All three overcame hardship and in some instances, blatant racism, to rise to the heights of their professions. This was most evident in the story of Charles Albert Bender (1884-1954), who was treated like a mascot through much of his career, referred to as “Chief,” and subjected to war whoops from non-Natives who recognized him.

In the 1910s and 1920s, Bender was one of the most talented pitchers to ever pick up a baseball. He attended Carlisle Indian Industrial School in Pennsylvania, planning to become a watchmaker. Instead, Bender’s talent for throwing a ball came to the attention of legendary coach Glenn Warner, who also coached Olympic gold medalist Jim Thorpe (Sac/Fox Nation).

College ball led to the pitcher’s mound with the Philadelphia Athletics. By the end of his career as a professional athlete, Bender earned a 212–127 win-loss record and pitched three complete games in a single World Series, tying a pitching record. He developed a “slider” fast-breaking curveball pitch that appeared straight but moved away from the batter.

Ella Cara Deloria (Yankton Sioux; 1889-1971) became one of the first American Indian ethnologists in the U.S., and attended Teacher’s College at Columbia University, New York. There she met Dr. Franz Boas, a nationally known anthropologist who hired Deloria to teach Lakota and later helped Boas with Lakota language translations. Deloria co-authored articles with Boas that brought national recognition to her work as a linguist. Her book, Dakota Texts (1932) is one of the most important books ever written on Teton Dakota oral stories. The novel Waterlily, published posthumously in 1988, focused on the lives of Dakota women.

“Peggy Flanagan, Ogimaa Kwe, Lieutenant Governor” by Jessica Engelking (Author) and Tashia Hart (Illustrator). All three books are part of the Minnesota Native American Lives Series by the The Minnesota Humanities Center and the Minnesota Indian Affairs Council.

Finally, Peggy Flanagan, Ojimaa Kwe, Lieutenant Governor tells the story of Minnesota’s second most powerful elected official, starting with her childhood in St. Louis Park. Her mother worked full-time yet was eligible for food stamps. Flanagan, embarrassed by telltale signs of poverty, sought to hide her reduced fare lunch ticket each day. School held no interest, and she felt isolated, as one of the school’s few Native students.

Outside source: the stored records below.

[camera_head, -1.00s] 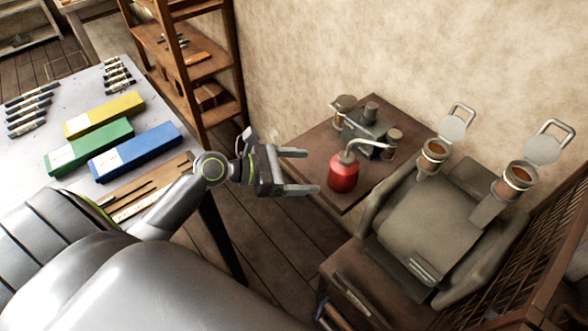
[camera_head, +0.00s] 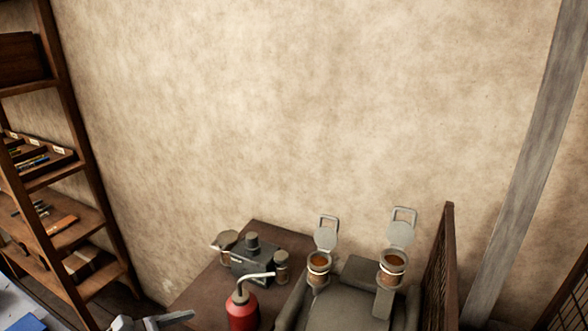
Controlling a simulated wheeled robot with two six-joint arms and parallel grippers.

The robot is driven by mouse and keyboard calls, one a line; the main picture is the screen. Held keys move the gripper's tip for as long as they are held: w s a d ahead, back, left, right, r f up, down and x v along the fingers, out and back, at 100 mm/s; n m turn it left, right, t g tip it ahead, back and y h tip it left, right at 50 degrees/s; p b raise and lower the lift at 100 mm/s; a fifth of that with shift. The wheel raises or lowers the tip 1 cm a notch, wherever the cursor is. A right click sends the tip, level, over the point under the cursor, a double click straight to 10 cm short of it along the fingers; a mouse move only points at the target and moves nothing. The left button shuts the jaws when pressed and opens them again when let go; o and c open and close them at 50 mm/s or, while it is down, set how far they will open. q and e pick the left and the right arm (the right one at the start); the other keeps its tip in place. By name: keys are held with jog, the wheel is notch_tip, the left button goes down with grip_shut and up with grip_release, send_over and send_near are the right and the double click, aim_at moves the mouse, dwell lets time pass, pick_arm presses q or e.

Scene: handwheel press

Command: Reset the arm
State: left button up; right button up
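Only the top of my left gripper (camera_head: 150,323) shows, at the bottom edge left of centre. One finger points right; the rest is cut off by the frame, so its opening cannot be told. It is to the left of the red oil can (camera_head: 242,309) with its bent spout, and apart from it. My right gripper is out of view. No handwheel or press can be made out.
The oil can and a grey device (camera_head: 250,262) stand on a small brown table (camera_head: 205,285) against the wall. Right of it is a grey machine (camera_head: 345,305) with two open-lidded cups. A wooden shelf (camera_head: 85,165) stands left, and a post (camera_head: 520,160) right.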

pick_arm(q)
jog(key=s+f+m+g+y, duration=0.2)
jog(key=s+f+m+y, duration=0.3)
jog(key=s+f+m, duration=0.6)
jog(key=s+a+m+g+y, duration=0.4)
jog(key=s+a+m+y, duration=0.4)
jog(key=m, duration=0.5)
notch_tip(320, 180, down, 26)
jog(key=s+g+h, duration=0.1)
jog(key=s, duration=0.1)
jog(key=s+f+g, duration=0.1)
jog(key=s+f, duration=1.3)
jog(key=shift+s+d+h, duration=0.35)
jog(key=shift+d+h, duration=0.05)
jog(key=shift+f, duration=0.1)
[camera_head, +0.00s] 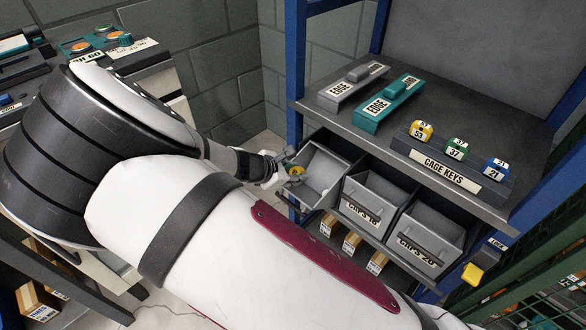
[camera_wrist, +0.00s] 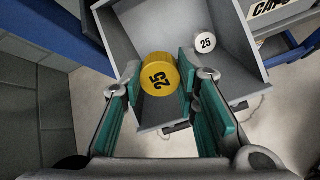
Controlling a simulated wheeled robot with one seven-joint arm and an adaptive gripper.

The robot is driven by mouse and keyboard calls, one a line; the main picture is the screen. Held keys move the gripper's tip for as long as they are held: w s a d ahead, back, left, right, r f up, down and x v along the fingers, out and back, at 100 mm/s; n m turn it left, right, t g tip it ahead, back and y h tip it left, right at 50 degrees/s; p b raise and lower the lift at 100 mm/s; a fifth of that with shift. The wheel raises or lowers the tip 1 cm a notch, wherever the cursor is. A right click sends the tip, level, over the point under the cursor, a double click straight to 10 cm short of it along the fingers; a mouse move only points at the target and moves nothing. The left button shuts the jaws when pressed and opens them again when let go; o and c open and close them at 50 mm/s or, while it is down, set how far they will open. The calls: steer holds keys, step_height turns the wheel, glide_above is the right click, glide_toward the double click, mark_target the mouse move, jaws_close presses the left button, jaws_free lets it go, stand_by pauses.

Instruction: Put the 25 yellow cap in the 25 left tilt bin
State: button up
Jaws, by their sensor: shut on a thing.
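The yellow cap (camera_wrist: 160,74), marked 25, is held between the teal pads of my gripper (camera_wrist: 160,80) in the wrist view. In the head view the yellow cap (camera_head: 295,171) shows at the tip of my gripper (camera_head: 290,172). The left tilt bin (camera_head: 322,172) is grey and tipped open. The cap is over the bin's opening; its exact height above the floor of the bin is hard to tell. The bin fills much of the wrist view (camera_wrist: 226,82). A white cap (camera_wrist: 206,42), also marked 25, lies inside the bin.
Two more grey tilt bins, the middle one (camera_head: 370,198) and the right one (camera_head: 428,236), stand beside it. The shelf above (camera_head: 400,120) holds two edge tools and the cage keys rack (camera_head: 458,172). A blue post (camera_head: 296,60) rises close to the left bin.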

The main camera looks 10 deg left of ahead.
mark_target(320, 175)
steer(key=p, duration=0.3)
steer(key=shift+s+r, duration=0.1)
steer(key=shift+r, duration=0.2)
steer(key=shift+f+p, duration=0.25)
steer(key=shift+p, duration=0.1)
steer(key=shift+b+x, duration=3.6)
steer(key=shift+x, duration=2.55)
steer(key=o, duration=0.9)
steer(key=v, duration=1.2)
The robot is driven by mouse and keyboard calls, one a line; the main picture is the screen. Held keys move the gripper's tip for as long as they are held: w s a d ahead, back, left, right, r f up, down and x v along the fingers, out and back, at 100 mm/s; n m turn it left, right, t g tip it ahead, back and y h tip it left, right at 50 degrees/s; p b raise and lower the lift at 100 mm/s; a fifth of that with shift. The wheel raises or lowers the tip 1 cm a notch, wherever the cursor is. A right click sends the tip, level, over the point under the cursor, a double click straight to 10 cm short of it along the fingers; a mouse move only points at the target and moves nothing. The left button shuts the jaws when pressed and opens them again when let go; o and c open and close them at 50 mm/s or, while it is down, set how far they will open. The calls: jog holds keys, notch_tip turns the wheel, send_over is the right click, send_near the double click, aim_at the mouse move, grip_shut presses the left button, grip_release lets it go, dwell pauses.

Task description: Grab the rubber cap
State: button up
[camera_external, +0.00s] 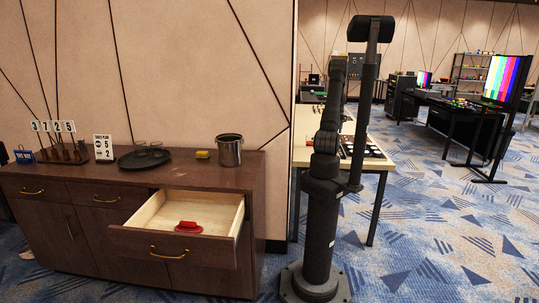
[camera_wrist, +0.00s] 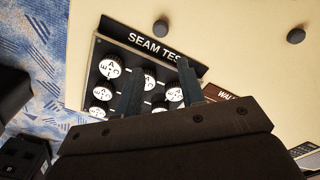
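In the wrist view, two small dark round pieces lie apart on the pale tabletop; they look like rubber caps, one top centre (camera_wrist: 160,28) and one at the upper right (camera_wrist: 296,35). Which one is the rubber cap I cannot tell. My gripper (camera_wrist: 158,72) is open, its two dark fingers spread over a black board (camera_wrist: 115,45) lettered "SEAM TES", with the rest covered. Nothing shows between the fingers except the board below. Both round pieces are beyond the fingertips. In the external view my arm hides the gripper.
The board carries several round white-lettered discs (camera_wrist: 109,68). Bare tabletop (camera_wrist: 235,50) surrounds the round pieces. In the external view, a brown cabinet (camera_external: 60,222) has an open drawer (camera_external: 222,213) holding a red object (camera_external: 188,227); a metal pot (camera_external: 229,150) stands on top.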

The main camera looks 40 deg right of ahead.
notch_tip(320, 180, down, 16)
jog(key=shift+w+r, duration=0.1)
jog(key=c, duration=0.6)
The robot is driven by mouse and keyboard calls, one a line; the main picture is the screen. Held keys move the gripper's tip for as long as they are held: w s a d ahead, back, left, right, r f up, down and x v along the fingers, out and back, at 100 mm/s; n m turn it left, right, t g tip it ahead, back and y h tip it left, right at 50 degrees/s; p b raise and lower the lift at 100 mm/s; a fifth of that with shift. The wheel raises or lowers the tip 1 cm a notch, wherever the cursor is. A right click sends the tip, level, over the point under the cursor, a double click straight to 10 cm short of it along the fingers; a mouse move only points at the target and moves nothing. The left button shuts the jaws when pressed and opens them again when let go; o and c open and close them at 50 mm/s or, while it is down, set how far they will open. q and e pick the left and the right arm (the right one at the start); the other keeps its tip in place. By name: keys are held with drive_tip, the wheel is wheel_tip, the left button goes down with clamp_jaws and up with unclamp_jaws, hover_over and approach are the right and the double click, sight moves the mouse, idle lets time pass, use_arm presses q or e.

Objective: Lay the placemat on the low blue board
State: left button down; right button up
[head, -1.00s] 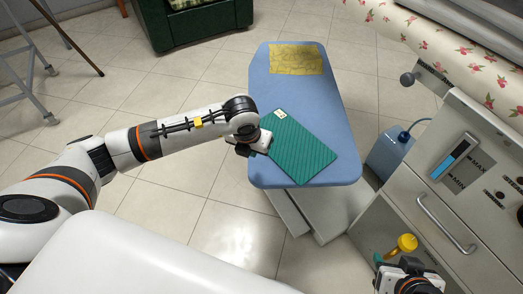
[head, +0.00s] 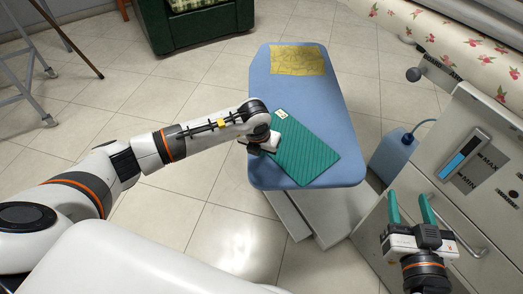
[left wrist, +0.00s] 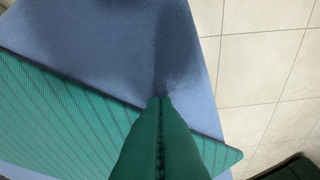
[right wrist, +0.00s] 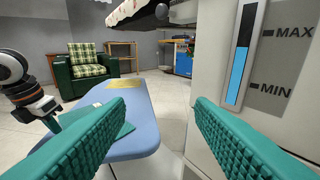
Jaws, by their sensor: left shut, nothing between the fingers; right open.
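The green striped placemat (head: 303,150) lies flat and at an angle on the near half of the low blue board (head: 320,103). A small pale label (head: 281,114) shows at its far corner. My left gripper (head: 262,147) is over the placemat's left edge in the head view, its fingertips hidden there. In the left wrist view its fingers (left wrist: 160,100) are pressed together and empty at the placemat's edge (left wrist: 70,115); whether they touch it I cannot tell. My right gripper (head: 409,203) is open and empty, right of the board, by the cabinet.
A yellow cloth (head: 297,60) lies on the board's far end. The grey cabinet (head: 470,120) with a level gauge and drawer handle stands at the right. A blue container (head: 390,155) sits between it and the board.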

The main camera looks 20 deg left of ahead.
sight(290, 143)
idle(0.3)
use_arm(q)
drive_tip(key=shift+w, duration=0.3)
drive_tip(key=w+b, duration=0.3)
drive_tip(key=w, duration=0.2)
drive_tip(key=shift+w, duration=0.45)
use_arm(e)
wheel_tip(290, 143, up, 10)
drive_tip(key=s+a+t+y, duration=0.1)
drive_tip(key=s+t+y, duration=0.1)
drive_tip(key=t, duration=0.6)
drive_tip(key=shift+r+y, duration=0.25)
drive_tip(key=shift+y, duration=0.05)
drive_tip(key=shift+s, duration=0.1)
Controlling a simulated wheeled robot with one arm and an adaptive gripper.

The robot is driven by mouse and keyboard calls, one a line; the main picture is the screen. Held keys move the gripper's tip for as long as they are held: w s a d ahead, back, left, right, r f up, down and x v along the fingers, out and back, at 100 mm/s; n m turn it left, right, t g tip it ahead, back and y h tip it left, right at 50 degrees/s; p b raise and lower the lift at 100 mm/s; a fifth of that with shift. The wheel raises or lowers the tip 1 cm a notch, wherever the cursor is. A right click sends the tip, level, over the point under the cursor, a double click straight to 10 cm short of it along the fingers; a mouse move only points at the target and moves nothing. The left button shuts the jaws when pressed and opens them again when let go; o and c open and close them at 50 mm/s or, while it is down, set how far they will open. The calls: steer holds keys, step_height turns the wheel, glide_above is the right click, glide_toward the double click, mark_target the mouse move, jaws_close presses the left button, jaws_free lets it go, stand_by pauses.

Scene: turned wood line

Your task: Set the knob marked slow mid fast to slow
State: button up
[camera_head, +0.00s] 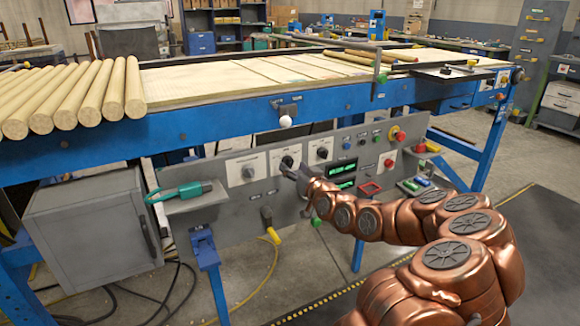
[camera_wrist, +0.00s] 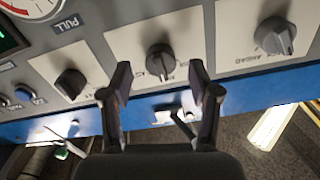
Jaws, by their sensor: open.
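A grey control panel (camera_head: 225,200) under the conveyor bears a row of three knobs on white plates. The middle dark knob (camera_head: 287,161) also shows in the wrist view (camera_wrist: 160,61), ahead of and between my fingertips. A dark knob (camera_wrist: 70,83) is left of it there, and a larger grey knob (camera_wrist: 275,37) is right of it. The lettering on the plates is too small or blurred to tell which reads slow mid fast. My gripper (camera_wrist: 161,82) is open and empty, its two fingers apart. In the head view my gripper (camera_head: 298,174) is close to the middle knob and partly covers the panel.
Green displays (camera_head: 342,168), buttons and a red-and-yellow emergency stop (camera_head: 397,133) are to the right on the panel. A shelf with a green tool (camera_head: 180,192) juts out at left. A white ball (camera_head: 285,121) is above the knobs. Round wood bars (camera_head: 85,95) lie on the conveyor.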

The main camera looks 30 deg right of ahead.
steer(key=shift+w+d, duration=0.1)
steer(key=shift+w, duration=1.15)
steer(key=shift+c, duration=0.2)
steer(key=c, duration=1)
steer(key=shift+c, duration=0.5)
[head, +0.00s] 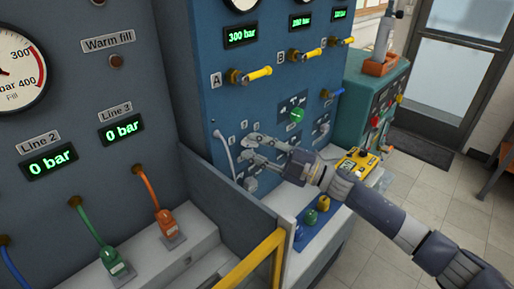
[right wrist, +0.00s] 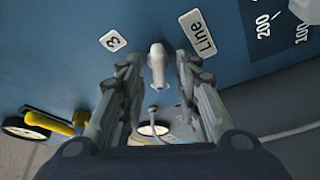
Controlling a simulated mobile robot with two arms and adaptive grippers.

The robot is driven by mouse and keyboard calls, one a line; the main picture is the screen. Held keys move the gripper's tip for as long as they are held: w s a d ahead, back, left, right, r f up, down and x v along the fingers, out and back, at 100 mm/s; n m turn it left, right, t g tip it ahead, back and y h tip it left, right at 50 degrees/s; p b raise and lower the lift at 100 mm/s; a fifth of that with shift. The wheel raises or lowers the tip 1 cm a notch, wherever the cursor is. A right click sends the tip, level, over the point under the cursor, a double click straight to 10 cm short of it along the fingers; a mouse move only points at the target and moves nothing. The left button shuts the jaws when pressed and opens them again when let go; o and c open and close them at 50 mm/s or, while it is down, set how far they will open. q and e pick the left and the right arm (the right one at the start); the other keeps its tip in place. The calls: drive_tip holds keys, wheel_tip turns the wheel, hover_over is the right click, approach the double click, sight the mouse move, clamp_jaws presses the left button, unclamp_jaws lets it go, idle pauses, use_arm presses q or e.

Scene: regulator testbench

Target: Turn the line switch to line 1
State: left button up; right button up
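The line switch (right wrist: 157,62) shows in the right wrist view as a pale grey knob on the blue panel, below and between a "3" label (right wrist: 113,41) and a "Line" label (right wrist: 197,34). My right gripper (head: 246,148) is at the blue panel in the head view, its two fingers spread. In the right wrist view its fingers stand on either side of the knob, with a visible gap on each side. In the head view I cannot make out the knob clearly behind the fingers. My left gripper is not in view.
A grey side wall (head: 225,185) with a yellow rail (head: 252,262) stands to the near left. A yellow control box (head: 357,163) lies behind my right arm. Open floor is at right.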

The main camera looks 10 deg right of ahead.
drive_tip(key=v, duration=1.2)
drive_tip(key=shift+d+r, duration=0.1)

Her grade point average was 1.75 at graduation, and she spent a difficult first year of college at St. Cloud State University where dorm residents taped racial slurs to her door. A choral director advised Flanagan to attend the University of Minnesota and there, she found footing through classes in Ojibwe language and history. Flanagan went on to public service jobs, which included the Little Earth Housing Project and the Children’s Defense Fund. She was elected to the Minneapolis School Board and as a state legislator in the House of Representatives.

Then came Tim Walz who wanted Flanagan to serve as his Lieutenant Governor and join his campaign. They won, and on inauguration day in early 2019, Flanagan swore her oath of office on an Ojibwe Bible. A drum group provided music and her mother and her father watched from the audience.

These stories are magic. They show transformation, and the steely resolve of the human spirit.

The Minnesota Humanities Center and the Minnesota Indian Affairs Council published the three books, known as the Minnesota Native American Lives Series (2020). They are: “Ella Cara Deloria, Dakota Language Protector” by Diane Wilson; “Charles Albert Bender, National Hall of Fame Pitcher,” by Kade Ferris; and “Peggy Flanagan, Ogimaa Kwe, Lieutenant Governor” by Jessica Engelking.